## Exercise description
For the listing below, give the count of lines containing the string "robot" and nothing else.

===== Material

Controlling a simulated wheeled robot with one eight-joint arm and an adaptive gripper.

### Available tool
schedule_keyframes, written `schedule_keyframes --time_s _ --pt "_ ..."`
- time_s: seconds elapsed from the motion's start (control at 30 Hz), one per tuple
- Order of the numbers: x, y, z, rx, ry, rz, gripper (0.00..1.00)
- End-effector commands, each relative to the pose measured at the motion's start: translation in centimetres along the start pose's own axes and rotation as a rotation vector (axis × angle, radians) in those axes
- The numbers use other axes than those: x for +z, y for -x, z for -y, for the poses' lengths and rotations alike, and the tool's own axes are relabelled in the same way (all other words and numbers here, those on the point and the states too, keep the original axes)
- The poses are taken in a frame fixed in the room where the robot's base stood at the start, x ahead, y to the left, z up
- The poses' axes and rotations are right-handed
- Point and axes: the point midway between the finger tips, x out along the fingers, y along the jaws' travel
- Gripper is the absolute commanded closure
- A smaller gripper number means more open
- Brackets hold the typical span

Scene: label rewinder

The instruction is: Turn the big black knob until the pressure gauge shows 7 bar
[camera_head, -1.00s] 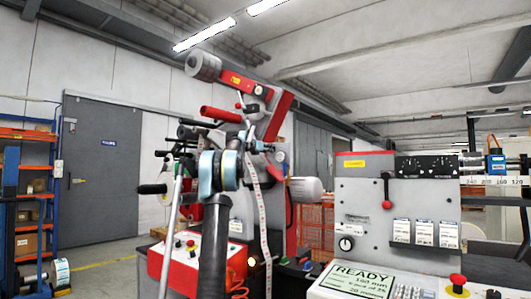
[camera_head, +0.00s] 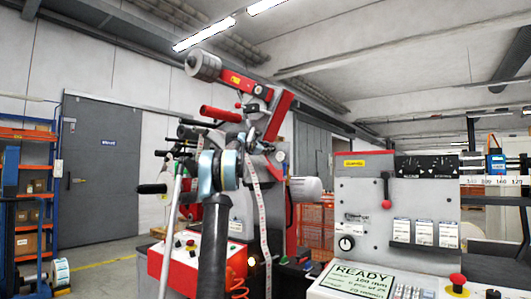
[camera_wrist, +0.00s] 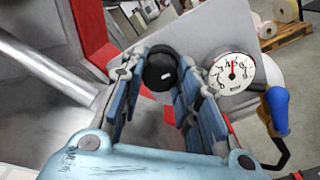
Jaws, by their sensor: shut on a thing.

==========

## Response to this task
2